**What the task requires**
Find each line holding "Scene" and copy it out.

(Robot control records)
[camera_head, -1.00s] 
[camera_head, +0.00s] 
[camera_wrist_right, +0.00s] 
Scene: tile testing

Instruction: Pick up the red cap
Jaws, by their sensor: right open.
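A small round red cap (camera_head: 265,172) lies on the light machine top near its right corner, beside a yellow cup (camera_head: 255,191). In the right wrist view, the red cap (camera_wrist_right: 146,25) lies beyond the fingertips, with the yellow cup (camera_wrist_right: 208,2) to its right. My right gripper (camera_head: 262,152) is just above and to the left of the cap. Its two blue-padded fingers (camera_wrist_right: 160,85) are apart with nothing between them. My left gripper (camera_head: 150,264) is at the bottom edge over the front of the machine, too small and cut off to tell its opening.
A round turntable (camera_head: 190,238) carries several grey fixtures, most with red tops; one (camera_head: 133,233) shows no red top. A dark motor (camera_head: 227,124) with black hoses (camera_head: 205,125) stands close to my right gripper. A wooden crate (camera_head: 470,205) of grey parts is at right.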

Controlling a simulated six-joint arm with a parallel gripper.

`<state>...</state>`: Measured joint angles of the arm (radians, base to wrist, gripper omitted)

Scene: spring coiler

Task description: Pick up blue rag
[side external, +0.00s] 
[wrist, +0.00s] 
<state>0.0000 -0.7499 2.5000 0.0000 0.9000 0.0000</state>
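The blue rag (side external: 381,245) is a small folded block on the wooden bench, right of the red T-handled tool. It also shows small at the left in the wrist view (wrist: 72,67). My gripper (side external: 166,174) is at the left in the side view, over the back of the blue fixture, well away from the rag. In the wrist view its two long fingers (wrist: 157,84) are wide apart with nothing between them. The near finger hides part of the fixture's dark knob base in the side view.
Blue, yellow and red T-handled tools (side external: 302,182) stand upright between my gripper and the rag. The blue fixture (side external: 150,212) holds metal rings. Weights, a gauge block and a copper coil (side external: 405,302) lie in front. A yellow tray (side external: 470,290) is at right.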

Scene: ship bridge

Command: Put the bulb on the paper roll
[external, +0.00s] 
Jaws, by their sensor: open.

**Solution for this problem**
Scene: tile testing
Scene: spring coiler
Scene: ship bridge

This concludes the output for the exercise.